■ **Set task**
The data below should be printed in full, exactly, and without any of its images.
++++++++++
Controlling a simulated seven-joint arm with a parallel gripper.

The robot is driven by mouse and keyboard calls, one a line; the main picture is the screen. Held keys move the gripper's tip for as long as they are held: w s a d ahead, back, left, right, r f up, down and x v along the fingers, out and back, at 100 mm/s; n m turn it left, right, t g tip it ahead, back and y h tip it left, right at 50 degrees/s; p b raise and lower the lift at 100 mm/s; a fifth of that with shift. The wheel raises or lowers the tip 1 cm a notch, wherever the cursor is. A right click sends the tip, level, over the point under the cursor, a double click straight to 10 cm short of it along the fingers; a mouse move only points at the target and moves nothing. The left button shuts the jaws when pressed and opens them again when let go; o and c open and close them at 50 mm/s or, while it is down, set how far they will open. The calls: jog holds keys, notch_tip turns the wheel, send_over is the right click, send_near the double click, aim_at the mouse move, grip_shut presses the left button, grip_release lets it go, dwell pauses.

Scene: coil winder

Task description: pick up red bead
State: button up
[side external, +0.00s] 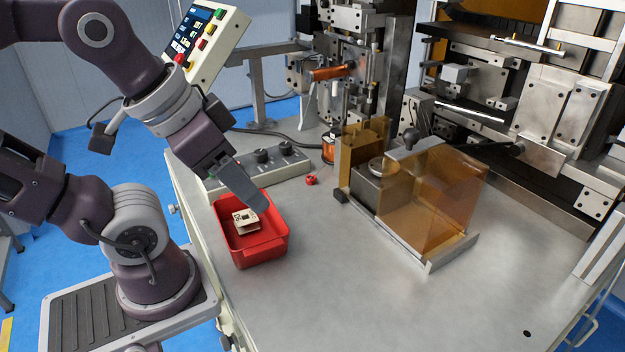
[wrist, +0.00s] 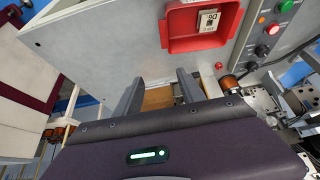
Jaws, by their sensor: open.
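The red bead (side external: 311,180) is small and lies on the grey table, behind and right of the red tray (side external: 281,247). In the wrist view the bead (wrist: 218,66) shows just below the tray (wrist: 205,43), right of the fingers. My gripper (side external: 262,207) appears above the tray in the side view, clear of the bead. The wrist view shows its two fingers (wrist: 157,84) apart, with nothing held between them. A cream block with dark markings (side external: 245,221) lies in the tray.
A control box with knobs (side external: 262,167) stands behind the tray. An amber transparent guard (side external: 440,190) and a copper-coloured spool (side external: 328,149) stand near the bead. Machinery (side external: 560,110) fills the back right. The front of the table (side external: 370,300) is clear.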

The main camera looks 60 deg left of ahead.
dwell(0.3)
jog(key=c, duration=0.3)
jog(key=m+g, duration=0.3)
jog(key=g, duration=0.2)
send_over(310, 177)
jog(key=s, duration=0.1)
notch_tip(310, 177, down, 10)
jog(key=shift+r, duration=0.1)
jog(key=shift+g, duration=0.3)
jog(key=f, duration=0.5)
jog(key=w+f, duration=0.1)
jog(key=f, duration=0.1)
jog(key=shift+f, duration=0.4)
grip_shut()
++++++++++
■ **Task answer**
Controlling a simulated seven-joint arm with a parallel gripper.

The robot is driven by mouse and keyboard calls, one a line; the main picture is the screen. Held keys move the gripper's tip for as long as they are held: w s a d ahead, back, left, right, r f up, down and x v along the fingers, out and back, at 100 mm/s; n m turn it left, right, t g tip it ahead, back and y h tip it left, right at 50 degrees/s; p b raise and lower the lift at 100 mm/s; a fifth of that with shift. The wheel raises or lowers the tip 1 cm a notch, wherever the cursor is. A right click sends the tip, level, over the point under the cursor, a double click straight to 10 cm short of it along the fingers; a mouse move only points at the target and moves nothing. The left button shuts the jaws when pressed and opens them again when let go; o and c open and close them at 50 mm/s or, while it is down, set how far they will open. The calls: jog holds keys, notch_tip turns the wheel, send_over is the right click, send_near the double click, aim_at the mouse move, grip_shut presses the left button, grip_release lets it go, dwell pauses.

Scene: coil winder

Task description: pick up red bead
State: button up
[side external, +0.00s] 
[wrist, +0.00s] 
Jaws, by their sensor: open.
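The red bead (side external: 311,180) is small and lies on the grey table, behind and right of the red tray (side external: 281,247). In the wrist view the bead (wrist: 218,66) shows just below the tray (wrist: 205,43), right of the fingers. My gripper (side external: 262,207) appears above the tray in the side view, clear of the bead. The wrist view shows its two fingers (wrist: 157,84) apart, with nothing held between them. A cream block with dark markings (side external: 245,221) lies in the tray.
A control box with knobs (side external: 262,167) stands behind the tray. An amber transparent guard (side external: 440,190) and a copper-coloured spool (side external: 328,149) stand near the bead. Machinery (side external: 560,110) fills the back right. The front of the table (side external: 370,300) is clear.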

The main camera looks 60 deg left of ahead.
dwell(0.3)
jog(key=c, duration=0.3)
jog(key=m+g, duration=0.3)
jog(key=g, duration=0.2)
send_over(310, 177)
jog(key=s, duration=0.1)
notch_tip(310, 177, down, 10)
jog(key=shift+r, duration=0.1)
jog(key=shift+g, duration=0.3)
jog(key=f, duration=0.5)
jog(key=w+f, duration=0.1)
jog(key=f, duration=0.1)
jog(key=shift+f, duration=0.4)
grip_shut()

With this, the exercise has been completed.